Requirement — Copy the data from the line that contains "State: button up" to its last line, exactly, including both of those lines and leaving out everything before.

Source data —
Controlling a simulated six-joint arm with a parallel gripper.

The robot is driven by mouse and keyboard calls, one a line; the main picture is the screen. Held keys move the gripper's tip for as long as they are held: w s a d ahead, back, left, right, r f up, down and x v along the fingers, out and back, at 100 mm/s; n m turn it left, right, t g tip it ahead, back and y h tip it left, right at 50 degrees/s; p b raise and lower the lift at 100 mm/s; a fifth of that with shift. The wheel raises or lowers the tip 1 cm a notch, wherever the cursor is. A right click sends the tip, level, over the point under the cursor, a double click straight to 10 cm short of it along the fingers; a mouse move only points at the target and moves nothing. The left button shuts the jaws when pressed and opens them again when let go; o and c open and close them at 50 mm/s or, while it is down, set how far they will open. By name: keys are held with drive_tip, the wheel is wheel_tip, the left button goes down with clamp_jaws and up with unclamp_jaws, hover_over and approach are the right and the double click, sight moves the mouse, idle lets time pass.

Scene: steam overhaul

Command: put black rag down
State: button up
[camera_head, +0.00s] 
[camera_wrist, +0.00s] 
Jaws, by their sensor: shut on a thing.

Response to this task —
State: button up
[camera_head, +0.00s] 
[camera_wrist, +0.00s] 
Jaws, by their sensor: shut on a thing.

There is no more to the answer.